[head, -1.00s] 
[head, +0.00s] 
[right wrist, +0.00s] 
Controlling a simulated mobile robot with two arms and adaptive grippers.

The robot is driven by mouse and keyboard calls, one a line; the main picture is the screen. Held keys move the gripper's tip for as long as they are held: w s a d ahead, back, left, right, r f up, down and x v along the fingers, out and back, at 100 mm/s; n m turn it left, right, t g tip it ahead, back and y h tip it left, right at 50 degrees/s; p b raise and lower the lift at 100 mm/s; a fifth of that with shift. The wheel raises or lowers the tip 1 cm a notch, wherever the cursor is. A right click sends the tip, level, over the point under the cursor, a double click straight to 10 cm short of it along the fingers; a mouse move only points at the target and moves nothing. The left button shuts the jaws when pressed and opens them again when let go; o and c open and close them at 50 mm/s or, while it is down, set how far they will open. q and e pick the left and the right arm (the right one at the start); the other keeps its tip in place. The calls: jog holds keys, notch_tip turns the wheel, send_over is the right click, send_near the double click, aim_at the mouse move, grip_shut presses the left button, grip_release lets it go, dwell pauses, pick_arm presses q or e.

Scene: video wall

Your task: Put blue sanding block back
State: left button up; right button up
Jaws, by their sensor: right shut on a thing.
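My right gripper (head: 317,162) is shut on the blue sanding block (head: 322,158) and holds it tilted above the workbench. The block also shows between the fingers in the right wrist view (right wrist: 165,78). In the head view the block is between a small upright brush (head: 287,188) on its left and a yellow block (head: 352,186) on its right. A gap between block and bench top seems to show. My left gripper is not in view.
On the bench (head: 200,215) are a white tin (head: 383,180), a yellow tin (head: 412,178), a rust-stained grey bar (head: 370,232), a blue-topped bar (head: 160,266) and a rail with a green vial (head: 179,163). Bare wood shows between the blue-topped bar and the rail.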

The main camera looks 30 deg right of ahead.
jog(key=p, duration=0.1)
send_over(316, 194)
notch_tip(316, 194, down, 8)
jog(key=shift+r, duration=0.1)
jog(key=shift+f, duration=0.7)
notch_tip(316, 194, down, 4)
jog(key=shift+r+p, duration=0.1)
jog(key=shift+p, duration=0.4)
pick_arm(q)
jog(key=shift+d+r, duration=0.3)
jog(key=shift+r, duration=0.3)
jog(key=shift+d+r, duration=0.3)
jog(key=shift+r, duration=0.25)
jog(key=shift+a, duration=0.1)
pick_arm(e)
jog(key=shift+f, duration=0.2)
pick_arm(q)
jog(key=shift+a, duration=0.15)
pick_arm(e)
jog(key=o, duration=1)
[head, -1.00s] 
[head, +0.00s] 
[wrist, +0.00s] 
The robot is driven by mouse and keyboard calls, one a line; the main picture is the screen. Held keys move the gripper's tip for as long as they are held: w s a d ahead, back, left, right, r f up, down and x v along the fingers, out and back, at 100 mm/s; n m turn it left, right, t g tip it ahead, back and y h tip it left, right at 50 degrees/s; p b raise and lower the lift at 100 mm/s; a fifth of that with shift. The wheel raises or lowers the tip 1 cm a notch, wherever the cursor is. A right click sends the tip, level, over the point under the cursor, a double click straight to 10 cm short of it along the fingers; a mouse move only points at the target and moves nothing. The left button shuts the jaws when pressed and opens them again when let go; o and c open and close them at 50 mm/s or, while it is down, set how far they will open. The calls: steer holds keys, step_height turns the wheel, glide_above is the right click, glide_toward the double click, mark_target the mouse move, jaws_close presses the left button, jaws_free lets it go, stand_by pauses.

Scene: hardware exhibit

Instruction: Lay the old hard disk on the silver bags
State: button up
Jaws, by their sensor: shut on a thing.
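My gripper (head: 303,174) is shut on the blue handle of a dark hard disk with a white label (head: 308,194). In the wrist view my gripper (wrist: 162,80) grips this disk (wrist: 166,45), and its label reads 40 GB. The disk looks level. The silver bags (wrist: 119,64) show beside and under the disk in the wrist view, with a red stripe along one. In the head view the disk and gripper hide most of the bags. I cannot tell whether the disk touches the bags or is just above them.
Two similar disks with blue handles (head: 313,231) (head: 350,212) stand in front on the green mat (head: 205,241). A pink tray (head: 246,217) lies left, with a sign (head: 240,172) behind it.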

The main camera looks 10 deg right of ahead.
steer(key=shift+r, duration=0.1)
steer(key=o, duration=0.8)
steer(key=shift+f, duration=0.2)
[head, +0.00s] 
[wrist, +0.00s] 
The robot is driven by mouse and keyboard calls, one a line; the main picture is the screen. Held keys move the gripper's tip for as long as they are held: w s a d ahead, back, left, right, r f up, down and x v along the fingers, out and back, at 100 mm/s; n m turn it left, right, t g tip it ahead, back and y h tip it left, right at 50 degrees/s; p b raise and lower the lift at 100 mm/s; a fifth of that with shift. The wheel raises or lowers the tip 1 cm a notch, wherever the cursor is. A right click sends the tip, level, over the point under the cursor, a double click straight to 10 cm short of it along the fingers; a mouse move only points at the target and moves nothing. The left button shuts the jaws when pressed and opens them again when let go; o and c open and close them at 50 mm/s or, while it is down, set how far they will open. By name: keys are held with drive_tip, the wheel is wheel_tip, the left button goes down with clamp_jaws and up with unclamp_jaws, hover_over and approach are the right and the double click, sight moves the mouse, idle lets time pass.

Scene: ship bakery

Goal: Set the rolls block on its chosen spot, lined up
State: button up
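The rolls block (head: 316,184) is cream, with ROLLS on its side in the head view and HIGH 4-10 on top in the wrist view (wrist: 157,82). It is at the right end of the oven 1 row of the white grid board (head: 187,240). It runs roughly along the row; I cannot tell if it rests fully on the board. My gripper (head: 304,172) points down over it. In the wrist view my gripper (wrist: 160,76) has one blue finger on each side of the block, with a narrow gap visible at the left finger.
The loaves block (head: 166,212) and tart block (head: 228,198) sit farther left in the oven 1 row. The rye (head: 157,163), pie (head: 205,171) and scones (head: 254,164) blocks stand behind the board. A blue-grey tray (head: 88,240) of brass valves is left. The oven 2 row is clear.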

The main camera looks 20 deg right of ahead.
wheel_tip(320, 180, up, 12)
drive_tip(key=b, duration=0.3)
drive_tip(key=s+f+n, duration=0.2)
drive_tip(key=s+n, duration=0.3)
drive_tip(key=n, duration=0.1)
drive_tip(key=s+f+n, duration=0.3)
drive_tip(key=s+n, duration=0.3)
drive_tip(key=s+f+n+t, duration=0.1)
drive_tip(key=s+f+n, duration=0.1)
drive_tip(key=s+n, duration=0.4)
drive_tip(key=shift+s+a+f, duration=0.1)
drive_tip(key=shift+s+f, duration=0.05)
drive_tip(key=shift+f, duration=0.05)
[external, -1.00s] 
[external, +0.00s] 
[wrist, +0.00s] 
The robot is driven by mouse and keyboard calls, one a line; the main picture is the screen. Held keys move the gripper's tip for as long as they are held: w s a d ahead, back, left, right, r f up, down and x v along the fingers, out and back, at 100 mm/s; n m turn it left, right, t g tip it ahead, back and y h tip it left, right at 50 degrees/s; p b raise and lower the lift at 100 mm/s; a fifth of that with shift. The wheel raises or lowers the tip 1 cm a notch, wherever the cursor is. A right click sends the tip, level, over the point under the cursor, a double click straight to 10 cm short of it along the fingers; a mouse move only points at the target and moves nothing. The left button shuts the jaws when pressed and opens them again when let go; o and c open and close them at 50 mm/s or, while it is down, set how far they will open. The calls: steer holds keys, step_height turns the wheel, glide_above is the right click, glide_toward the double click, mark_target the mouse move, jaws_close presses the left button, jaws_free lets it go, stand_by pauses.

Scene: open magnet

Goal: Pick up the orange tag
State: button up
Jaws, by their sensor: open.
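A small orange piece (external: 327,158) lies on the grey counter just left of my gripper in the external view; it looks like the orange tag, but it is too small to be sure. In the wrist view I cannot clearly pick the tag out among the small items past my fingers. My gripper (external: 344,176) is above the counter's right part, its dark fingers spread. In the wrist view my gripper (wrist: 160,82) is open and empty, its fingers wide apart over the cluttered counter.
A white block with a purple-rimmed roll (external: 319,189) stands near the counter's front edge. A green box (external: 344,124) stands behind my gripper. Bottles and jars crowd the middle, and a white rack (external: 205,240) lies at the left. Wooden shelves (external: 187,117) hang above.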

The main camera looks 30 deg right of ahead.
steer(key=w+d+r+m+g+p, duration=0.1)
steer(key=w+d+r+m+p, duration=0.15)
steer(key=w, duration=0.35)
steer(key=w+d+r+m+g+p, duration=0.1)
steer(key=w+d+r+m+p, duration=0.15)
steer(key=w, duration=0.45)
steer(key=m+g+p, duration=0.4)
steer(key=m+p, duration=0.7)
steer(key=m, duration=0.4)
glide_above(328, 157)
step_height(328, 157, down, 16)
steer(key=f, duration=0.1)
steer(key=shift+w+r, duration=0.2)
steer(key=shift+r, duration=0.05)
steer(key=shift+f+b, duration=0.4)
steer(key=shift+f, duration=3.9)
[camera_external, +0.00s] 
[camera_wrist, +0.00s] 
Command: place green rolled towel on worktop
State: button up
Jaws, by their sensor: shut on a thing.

[PROBLEM DETAILS] Show all lines above holding "Goal".

[WRITTEN SOLUTION]
Goal: Set the rolls block on its chosen spot, lined up
Goal: Pick up the orange tag

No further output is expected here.